The Target hack is a perfect example of why this approach fails. Hackers didn't storm the main gates. Instead, they tricked an HVAC contractor into giving them credentials. Once inside Target's network, they wandered around freely until they found the credit card systems. 40 million cards compromised because nobody thought to ask, "Why does the air conditioning guy need access to customer data?"
People started working from coffee shops. Suddenly, your "secure internal network" included every Starbucks WiFi connection in America.
Everything moved to the cloud. Your data isn't in your building anymore. It's scattered across servers owned by Amazon, Google, and Microsoft.
The result? The idea of a "secure perimeter" became as outdated as a castle moat.
What Zero Trust Actually Means
Despite the scary name, zero trust isn't about paranoia. It's about being smart. The core principle is simple: don't trust anyone or anything just because they're "inside" your network.
Instead, every request gets challenged:
- Who is making this request?
- What device are they using?
- Where are they connecting from?
- Why do they need this specific access?
- When was their access last verified?
It's like having a really good bouncer who checks everyone's ID, even the people who've been to the club before.
How Zero Trust Works in Practice
Let me give you a real example. Say you're an employee trying to access your company's customer database from your laptop at home.
Old way: If you're connected to the company VPN, you're trusted. Access granted.
Zero trust way:
- Is this really you? (Multi-factor authentication)
- Is your device secure and up-to-date? (Device verification)
- Are you accessing this from a reasonable location? (Context analysis)
- Do you actually need access to customer data for your job? (Least privilege)
- How long should this access last? (Time-limited permissions)
Only if you pass all these checks do you get access, and even then, it's monitored.
Real-World Examples
Google has been running on zero trust principles for over a decade with their "BeyondCorp" model. Every employee, whether they're in a Google office or working from a beach in Bali, gets the same level of scrutiny when accessing company resources.
Microsoft went zero trust after some high-profile breaches made them realize their traditional security wasn't cutting it. Now they assume their own networks are compromised and design security accordingly.
Cloudflare protects millions of websites using zero trust principles, treating every request as potentially malicious until proven otherwise.
The results speak for themselves: these companies have dramatically reduced successful cyber attacks.
Why This Matters for Regular People
You might think, "I'm not running a bank or a tech giant, why should I care?"

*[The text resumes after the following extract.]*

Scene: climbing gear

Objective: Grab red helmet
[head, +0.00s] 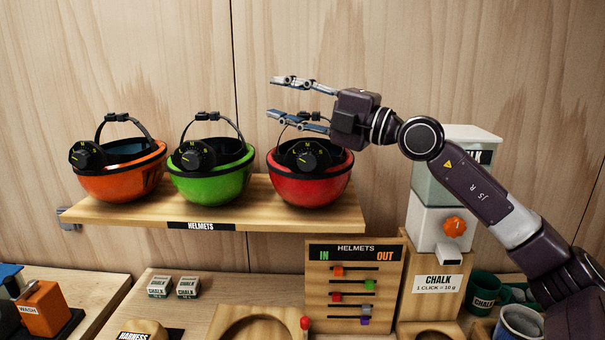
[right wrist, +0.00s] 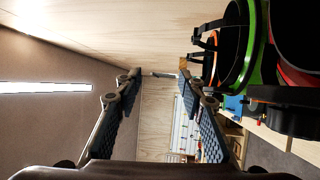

Here's why: the companies handling your data are implementing zero trust, which means your personal information is getting better protection. When your bank, your healthcare provider, or your favorite shopping site adopts zero trust, your data becomes much harder to steal.

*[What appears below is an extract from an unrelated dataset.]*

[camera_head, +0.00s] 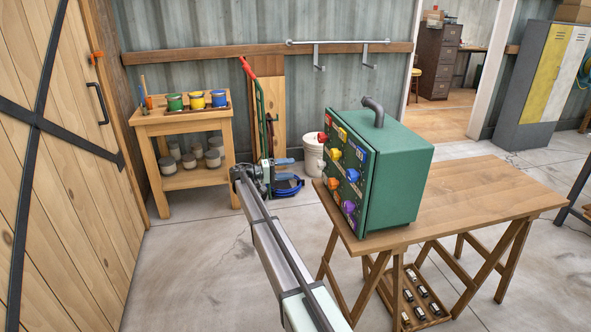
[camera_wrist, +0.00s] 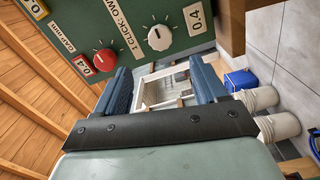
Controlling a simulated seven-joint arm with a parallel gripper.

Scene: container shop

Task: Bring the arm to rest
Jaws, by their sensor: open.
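My gripper (camera_head: 284,170) is at the far end of my extended arm, to the left of the green box and apart from it in the head view. In the wrist view my gripper (camera_wrist: 162,88) shows two blue jaws spread apart with nothing between them. The green box (camera_head: 402,182) stands on the wooden table, with rows of coloured knobs on its left face and a grey bent pipe on top. In the wrist view its panel (camera_wrist: 120,28) lies beyond the jaws, with a red knob (camera_wrist: 105,60) and a white knob (camera_wrist: 159,38).
The wooden table (camera_head: 490,190) stands at the right, with a crate of small dark items underneath. A wooden stand (camera_head: 187,124) with coloured pots is at the back left. A white bucket (camera_head: 313,155) and green hand truck stand behind my gripper. The front-left floor is clear.

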Plus, zero trust principles work for personal security too:
- Don't automatically trust links in emails, even from people you know
- Verify unusual requests before acting on them (like wire transfer requests)

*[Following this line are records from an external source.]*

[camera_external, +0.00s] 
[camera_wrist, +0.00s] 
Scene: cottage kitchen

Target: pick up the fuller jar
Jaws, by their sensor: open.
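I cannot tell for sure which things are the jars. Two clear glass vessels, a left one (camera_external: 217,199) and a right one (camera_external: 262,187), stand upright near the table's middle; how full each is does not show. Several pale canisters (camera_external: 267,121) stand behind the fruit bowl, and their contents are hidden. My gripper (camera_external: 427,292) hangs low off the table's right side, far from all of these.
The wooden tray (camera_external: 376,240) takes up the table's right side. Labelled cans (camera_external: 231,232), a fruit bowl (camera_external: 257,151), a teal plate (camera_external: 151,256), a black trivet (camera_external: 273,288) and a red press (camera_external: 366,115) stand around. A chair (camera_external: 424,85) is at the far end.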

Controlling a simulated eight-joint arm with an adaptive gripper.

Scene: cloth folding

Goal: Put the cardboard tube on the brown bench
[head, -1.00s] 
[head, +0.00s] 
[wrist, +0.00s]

- Use different passwords for different accounts
- Question whether apps really need all the permissions they're requesting
The Challenges
Zero trust isn't a magic bullet. It's more complex to implement and can be frustrating for users who are used to "log in once, access everything" convenience.
I've talked to IT teams who say the biggest challenge isn't technical. It's cultural. People resist changes that make their daily work feel more complicated, even if those changes make them safer.
But the companies that stick with it report that after the initial adjustment period, users actually prefer the new system because it works better across different devices and locations.
What's Next
Zero trust is becoming the default for large organizations, and the trend is trickling down to smaller companies as the tools become more accessible and affordable.
We're also seeing zero trust principles applied beyond traditional IT, to IoT devices, operational technology, and even physical security systems.
The future of cybersecurity isn't about building bigger walls. It's about being smarter about who and what we trust, and constantly verifying that trust is justified.
The Bottom Line
Zero trust security represents a fundamental shift in how we think about protection in the digital age. Instead of asking "How do we keep the bad guys out?" it asks "How do we make sure everyone inside is supposed to be here?"
It's not about distrusting people. it's about creating systems that work even when trust breaks down. And in a world where cyber attacks are becoming more sophisticated and frequent, that's exactly the kind of resilience we need.
The castle-and-moat era of cybersecurity is over. The zero trust era is just beginning, and it's making the digital world safer for all of us.